__WHAT TO PRODUCE__:
Single out each line with the word "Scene" and copy it.

__DATA SUPPLIED__:
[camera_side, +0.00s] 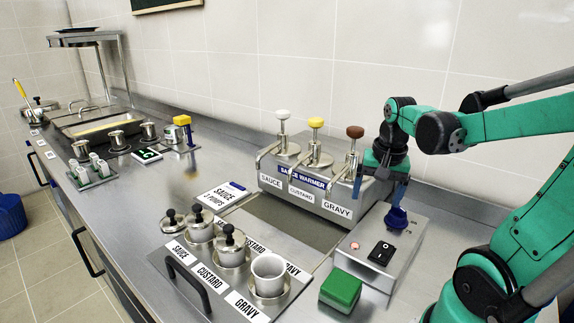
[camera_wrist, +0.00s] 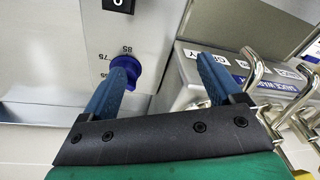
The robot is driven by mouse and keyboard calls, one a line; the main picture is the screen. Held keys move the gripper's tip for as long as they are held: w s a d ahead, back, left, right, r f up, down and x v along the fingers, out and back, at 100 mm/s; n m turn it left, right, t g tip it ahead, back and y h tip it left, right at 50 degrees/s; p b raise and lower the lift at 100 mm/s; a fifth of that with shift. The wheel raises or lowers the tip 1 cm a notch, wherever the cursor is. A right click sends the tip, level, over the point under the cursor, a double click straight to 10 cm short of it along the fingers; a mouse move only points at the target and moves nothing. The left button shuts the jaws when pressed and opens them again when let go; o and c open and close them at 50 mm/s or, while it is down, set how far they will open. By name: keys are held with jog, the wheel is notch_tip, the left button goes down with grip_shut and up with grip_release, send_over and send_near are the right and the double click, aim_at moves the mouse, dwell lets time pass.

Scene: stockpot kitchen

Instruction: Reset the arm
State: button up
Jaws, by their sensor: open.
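My gripper (camera_side: 381,190) is at the right end of the sauce warmer, above the control box. Its two blue fingers show apart, with nothing between them, in the wrist view (camera_wrist: 165,65). The blue temperature knob (camera_side: 397,218) is just below the fingers. In the wrist view the knob (camera_wrist: 125,70) sits by the left fingertip, beside printed numbers; I cannot tell whether they touch. The sauce warmer (camera_side: 305,185) has three pumps, with white, yellow and brown tops. The control box (camera_side: 365,262) carries a black rocker switch (camera_side: 381,253) and a lit red lamp (camera_side: 355,245).
A green block (camera_side: 341,290) stands before the control box. A front tray (camera_side: 187,275) holds two lidded pots (camera_side: 231,247) and an open cup (camera_side: 269,272); a loose lid (camera_side: 172,222) is beside them. Pots and canisters stand far left.

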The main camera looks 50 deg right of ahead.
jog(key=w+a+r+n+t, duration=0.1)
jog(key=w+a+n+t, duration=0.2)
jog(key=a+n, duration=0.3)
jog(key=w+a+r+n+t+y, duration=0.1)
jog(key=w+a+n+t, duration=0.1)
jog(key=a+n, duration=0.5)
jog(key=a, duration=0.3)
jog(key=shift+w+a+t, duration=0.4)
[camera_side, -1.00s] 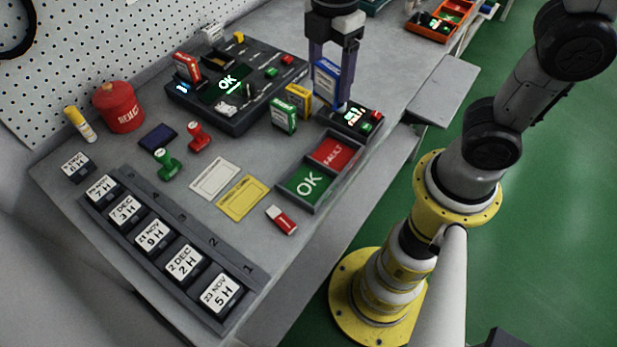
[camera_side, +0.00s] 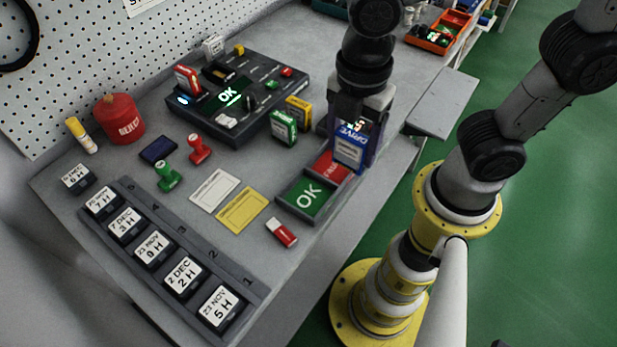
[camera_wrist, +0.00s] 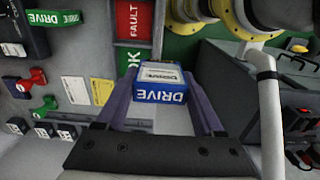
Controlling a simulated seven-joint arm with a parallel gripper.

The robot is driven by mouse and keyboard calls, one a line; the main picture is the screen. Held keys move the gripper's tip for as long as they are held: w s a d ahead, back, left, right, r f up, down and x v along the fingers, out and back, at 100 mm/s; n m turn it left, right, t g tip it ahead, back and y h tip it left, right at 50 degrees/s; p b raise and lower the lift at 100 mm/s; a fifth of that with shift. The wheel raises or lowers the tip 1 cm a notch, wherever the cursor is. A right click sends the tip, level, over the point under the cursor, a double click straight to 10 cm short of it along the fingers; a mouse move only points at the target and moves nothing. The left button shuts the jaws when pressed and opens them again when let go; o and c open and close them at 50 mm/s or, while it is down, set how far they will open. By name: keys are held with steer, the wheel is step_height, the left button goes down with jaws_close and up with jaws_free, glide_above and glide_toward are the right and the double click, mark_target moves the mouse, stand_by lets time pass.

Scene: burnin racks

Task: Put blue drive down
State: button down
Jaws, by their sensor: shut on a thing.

__THE OUTPUT__:
Scene: stockpot kitchen
Scene: burnin racks

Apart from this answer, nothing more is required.